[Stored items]
┌──

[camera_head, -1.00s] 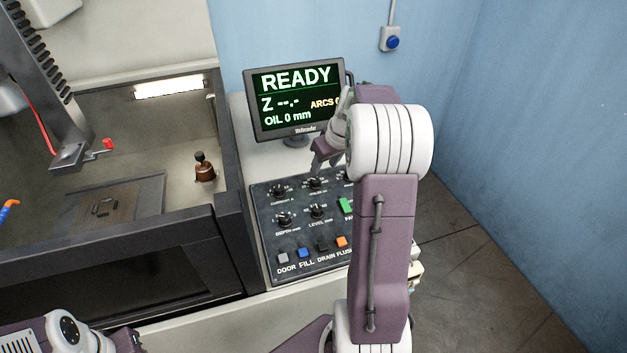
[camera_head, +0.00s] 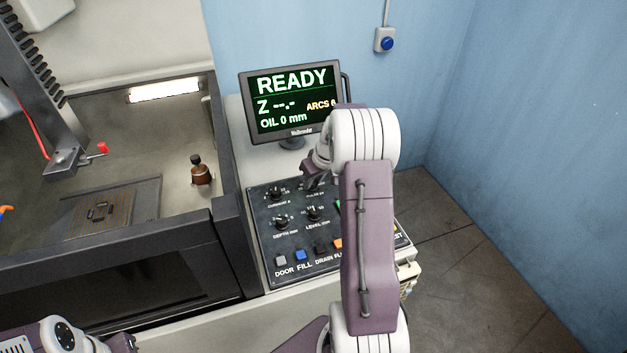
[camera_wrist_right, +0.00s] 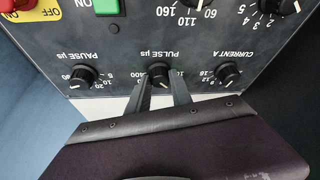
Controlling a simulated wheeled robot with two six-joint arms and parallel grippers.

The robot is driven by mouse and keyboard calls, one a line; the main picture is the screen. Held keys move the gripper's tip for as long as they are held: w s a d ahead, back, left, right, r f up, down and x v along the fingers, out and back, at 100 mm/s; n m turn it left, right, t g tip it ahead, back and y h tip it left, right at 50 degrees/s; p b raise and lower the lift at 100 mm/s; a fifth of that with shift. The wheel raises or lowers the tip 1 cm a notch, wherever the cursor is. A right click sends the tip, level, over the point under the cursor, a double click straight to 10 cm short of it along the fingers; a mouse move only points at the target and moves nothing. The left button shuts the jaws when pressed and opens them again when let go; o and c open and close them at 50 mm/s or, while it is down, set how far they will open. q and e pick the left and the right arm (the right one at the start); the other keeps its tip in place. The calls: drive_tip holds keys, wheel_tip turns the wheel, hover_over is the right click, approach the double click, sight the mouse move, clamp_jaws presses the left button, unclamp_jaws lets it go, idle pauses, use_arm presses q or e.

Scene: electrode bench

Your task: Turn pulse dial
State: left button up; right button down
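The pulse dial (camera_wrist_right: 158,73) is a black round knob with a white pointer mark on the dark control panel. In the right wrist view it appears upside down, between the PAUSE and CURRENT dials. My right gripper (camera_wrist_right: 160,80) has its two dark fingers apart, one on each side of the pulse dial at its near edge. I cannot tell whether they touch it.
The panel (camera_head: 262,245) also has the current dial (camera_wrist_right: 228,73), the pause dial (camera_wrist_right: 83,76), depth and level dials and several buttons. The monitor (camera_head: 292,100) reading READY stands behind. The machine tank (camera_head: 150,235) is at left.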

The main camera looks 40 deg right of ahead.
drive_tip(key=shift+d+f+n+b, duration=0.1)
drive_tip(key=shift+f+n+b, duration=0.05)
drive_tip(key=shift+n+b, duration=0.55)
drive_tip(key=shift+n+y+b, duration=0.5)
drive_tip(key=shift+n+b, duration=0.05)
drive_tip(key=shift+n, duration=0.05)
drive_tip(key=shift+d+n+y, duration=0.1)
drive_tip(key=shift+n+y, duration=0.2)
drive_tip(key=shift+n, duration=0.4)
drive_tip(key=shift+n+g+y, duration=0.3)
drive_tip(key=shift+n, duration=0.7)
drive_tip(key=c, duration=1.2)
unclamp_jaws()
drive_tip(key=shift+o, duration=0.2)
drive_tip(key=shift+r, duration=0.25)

└──
┌──

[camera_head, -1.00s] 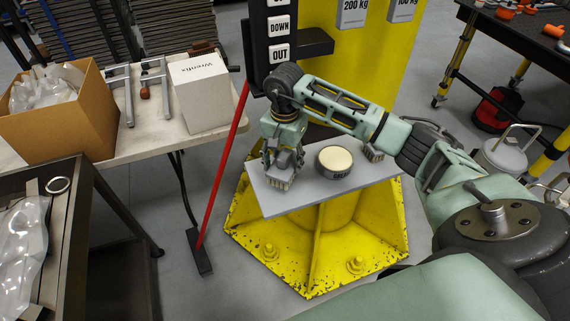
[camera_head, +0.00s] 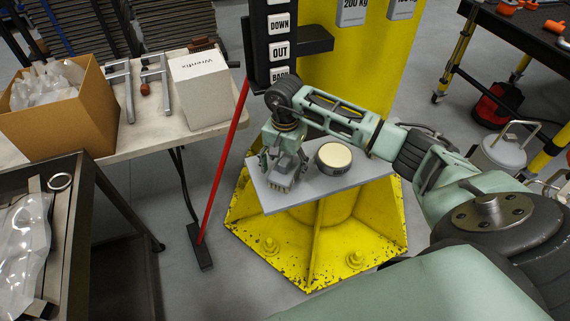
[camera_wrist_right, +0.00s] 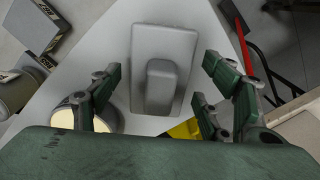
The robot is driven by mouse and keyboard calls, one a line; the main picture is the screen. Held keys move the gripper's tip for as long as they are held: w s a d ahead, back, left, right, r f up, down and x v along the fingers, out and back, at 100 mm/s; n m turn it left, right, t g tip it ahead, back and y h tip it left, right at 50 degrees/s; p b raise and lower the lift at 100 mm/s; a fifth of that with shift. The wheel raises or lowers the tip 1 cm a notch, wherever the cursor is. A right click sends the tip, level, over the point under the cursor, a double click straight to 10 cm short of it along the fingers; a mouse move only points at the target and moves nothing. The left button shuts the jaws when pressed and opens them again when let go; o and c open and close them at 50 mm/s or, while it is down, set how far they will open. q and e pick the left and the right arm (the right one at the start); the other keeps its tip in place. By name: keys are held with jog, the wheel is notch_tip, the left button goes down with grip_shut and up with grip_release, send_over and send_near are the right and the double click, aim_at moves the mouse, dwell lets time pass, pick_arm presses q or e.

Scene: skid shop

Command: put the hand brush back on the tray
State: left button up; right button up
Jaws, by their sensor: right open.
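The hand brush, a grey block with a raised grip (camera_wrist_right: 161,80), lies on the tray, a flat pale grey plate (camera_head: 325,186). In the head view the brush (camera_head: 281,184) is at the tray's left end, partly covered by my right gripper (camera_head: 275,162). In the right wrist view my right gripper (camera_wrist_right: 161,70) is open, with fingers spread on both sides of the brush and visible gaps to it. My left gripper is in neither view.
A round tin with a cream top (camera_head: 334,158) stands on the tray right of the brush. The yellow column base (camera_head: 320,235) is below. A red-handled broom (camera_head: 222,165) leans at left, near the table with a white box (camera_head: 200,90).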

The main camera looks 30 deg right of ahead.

└──
┌──

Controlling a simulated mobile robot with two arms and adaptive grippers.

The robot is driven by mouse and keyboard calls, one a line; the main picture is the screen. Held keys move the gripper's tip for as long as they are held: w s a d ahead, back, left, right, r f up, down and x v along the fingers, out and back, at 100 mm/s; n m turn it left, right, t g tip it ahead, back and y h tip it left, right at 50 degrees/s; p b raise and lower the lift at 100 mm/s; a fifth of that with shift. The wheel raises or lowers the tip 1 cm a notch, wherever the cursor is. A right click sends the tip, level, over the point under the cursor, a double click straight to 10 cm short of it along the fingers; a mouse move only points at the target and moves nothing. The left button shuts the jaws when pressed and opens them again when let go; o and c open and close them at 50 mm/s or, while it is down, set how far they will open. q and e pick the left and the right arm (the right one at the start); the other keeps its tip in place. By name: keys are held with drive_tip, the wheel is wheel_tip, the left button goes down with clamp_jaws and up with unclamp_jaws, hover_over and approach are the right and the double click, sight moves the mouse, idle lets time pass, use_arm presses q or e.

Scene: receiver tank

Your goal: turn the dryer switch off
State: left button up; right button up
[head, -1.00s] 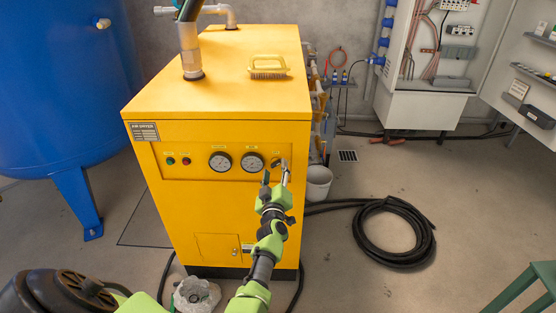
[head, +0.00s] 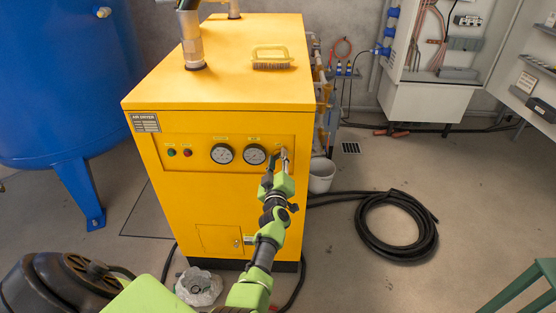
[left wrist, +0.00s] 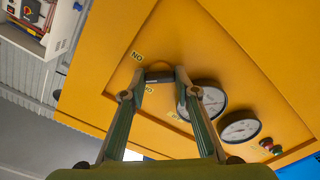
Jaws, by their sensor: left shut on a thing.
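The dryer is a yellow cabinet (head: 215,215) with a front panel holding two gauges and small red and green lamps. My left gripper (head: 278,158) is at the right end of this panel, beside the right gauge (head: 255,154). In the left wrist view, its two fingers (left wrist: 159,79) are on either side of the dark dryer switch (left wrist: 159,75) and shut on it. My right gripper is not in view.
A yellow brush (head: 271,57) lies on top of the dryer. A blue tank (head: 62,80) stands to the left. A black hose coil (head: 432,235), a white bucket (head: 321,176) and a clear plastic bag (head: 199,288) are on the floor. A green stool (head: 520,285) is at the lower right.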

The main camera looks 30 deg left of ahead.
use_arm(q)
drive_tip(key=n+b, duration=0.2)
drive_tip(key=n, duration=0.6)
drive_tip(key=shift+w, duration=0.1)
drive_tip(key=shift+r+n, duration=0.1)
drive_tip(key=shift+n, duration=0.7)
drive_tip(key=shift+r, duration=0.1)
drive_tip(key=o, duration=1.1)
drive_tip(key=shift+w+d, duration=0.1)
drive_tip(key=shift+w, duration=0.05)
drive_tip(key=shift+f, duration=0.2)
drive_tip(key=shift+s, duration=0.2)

└──

TASK TO CARRY OUT –
Gather each line in the data that holds the string "grippers".

CORRECT RESPONSE –
Controlling a simulated wheeled robot with two six-joint arms and parallel grippers.
Controlling a simulated mobile robot with two arms and adaptive grippers.

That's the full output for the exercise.